Indonesia negara pemilik bonus demografi berbasis majemuk sehingga memiliki keunggulan komparatif, namun sangat berpotensi rawan ancaman investasi ideologi berseberangan dengan Ideologi Pancasila. Kehadiran ideologi Kekhalifahan tema sentralistik diusung oleh ISIS di kawasan Timur Tengah berdampak perubahan geopolitik ideologi di kawasan Asia Tengara. Indonesia terdampak bahkan sudah masuk wilayah terpapar market dari program Kekhalifahan yang diinovasi sedemikian rupa disesuaikan dengan basis masyarakat pluralisme.
Perubahan lingkungan strategis yang begitu cepat dari aspek geopolitik ideologis telah menimbulkan tantangan baru bagi keamanan dan pertahanan nasional. Mengapa ?. Tekanan kekuatan militer internasional terhadap basis pabrik ideologi ISIS di Timur Tengah khususnya Suriah dan Irak yang semakin dipersempit pergerakan militer dan politiknya dapatkah mematikan mesin pikiran dan kekuatan paham Kekhalifahan secara global atau khususnya di Indonesia.
Persoalan ketidakadilan, kesenjangan ekonomi, derasnya arus globalisasi ditindai era Teknologi Industri (4.0) menyebabkan negara-negara sulit terbebas dari ancaman ideologi yang menawarkan solusi terbaik atasi sejumlah persoalan tersebut.
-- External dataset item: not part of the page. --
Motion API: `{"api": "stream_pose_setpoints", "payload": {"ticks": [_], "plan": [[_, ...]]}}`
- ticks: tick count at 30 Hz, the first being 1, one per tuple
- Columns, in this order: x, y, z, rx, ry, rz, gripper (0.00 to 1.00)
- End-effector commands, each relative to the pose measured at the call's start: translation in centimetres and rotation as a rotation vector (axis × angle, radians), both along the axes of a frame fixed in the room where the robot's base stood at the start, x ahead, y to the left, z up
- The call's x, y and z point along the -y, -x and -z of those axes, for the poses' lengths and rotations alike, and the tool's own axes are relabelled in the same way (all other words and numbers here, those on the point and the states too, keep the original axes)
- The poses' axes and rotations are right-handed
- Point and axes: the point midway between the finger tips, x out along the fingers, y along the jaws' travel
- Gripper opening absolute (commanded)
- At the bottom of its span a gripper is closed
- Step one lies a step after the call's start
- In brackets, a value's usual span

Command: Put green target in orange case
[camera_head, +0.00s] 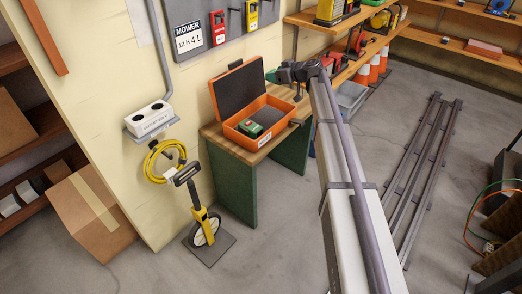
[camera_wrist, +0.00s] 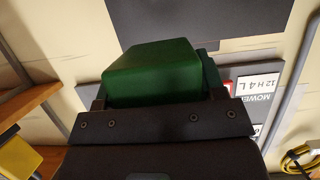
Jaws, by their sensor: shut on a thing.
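My gripper (camera_head: 285,74) is shut on the green target (camera_head: 272,76), a dark green block, in the air above and behind the right side of the case in the head view. In the wrist view the target (camera_wrist: 150,72) sits between the jaws, in front of the dark gripper body. The orange case (camera_head: 276,139) stands open on a wooden bench, its lid (camera_head: 238,88) raised at the back left. A green device with a pale face (camera_head: 250,128) lies inside the case. Part of the target is hidden by my gripper.
The wooden-topped bench (camera_head: 219,134) has green legs. A wall board with a MOWER sign (camera_head: 188,38) and hanging tools is behind. A measuring wheel (camera_head: 203,226) stands at front left. Shelves, orange cones (camera_head: 373,69) and a grey bin (camera_head: 351,95) stand beyond my arm.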

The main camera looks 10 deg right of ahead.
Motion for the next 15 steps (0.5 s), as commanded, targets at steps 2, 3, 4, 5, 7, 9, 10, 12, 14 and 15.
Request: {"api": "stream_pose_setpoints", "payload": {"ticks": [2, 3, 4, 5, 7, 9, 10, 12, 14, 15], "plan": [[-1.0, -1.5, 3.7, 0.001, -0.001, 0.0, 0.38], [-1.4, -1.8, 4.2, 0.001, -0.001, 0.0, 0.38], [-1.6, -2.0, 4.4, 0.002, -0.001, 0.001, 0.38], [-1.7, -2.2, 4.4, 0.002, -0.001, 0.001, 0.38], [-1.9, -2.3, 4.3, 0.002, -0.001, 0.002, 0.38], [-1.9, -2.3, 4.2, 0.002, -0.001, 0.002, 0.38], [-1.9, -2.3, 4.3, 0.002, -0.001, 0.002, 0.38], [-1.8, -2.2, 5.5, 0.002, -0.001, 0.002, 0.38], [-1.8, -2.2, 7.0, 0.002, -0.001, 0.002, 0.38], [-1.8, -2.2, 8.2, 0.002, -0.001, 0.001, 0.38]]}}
Surutnya ancaman dari Kelompok Al-Qaeda serta kelompok ISIS di Suriah dan Irak, ancaman bersifat terorisme global bukan berarti telah berakhir, karena ancaman yang paling nyata saat ini bergeser ke kawasan negara dengan pertumbuhan populasi simpatisan dan pendukung keras ideologi ISIS yang satu rumah besar berkiblat khilafah adalah HTI.
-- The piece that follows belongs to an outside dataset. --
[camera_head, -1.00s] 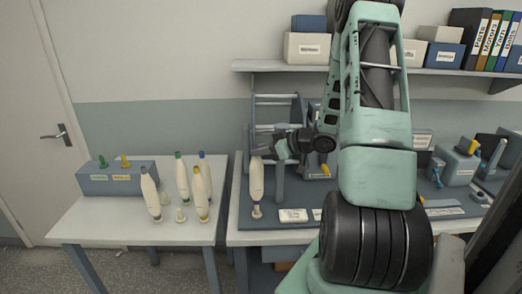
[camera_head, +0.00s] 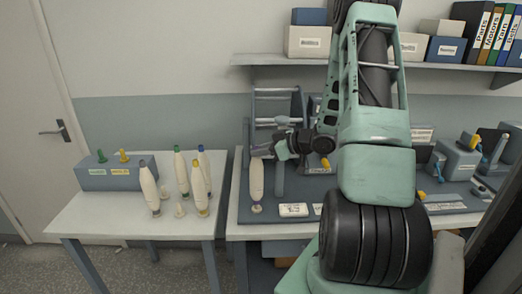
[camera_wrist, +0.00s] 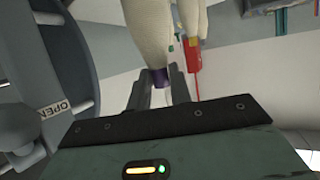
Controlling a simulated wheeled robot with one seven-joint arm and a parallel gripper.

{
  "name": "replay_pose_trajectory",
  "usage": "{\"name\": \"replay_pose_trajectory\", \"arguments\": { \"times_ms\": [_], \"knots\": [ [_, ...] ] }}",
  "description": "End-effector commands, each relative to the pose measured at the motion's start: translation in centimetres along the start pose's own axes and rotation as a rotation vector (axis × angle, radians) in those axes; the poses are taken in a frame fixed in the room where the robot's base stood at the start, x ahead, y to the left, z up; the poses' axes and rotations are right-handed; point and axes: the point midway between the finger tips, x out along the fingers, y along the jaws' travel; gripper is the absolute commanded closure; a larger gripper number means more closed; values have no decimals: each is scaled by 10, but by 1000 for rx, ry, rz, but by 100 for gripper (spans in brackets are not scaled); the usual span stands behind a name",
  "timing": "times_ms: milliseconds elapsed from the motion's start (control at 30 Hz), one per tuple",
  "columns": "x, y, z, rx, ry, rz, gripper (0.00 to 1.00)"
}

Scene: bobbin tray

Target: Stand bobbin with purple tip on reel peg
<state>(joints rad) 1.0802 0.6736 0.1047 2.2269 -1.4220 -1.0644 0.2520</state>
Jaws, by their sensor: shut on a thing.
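The bobbin with the purple tip (camera_wrist: 158,78) has a cream body and hangs upright from my gripper (camera_wrist: 160,90), whose fingers are shut around the tip in the wrist view. In the head view the bobbin (camera_head: 257,178) is below my gripper (camera_head: 262,151), over the front left of the grey board on the right table. Its lower end is at the small pale peg (camera_head: 257,209). I cannot tell whether it is fully seated there. The tip is mostly hidden by the fingers in the head view.
The left table (camera_head: 105,218) holds several other bobbins with coloured tips and a blue-grey box (camera_head: 105,178). A grey post stands just right of the held bobbin, and a frame rises behind it. A white label block (camera_head: 293,210) lies to the right.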

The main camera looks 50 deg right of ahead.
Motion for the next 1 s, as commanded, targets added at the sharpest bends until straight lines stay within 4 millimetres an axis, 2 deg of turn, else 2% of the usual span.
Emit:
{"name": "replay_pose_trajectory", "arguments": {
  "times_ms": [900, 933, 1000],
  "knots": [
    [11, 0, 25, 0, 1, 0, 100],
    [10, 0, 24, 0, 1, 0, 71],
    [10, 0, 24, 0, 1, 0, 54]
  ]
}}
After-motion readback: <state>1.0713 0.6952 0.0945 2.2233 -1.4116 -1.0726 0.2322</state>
Pelemahan gerakan ISIS di Suriah dan Irak berpotensi sangat besar memicu gagasan inovatif Kekhalifahan di kawasan Asia khususnya di Indonesia sebagai opsi dan basis baru perlawanan dan perjuangan khilafah global.
Menarik ditelaah fenomena polarisasi politik di Indonesia, munculnya kekuatan politik berbasis agama bersimbiosis dengan tokoh-tokoh ormas seperti FPI beserta ormas turunannya tergabung dalam kelompok 212 yang rutin melaksanakan kemenanganya setiap tahun dan tokoh-tokoh elite politik yang memiliki flatfom idelogi khilafah. Tema isu diangkat intoleransi yang dikedepankan dalam event momentum merebut kekuasaan politik.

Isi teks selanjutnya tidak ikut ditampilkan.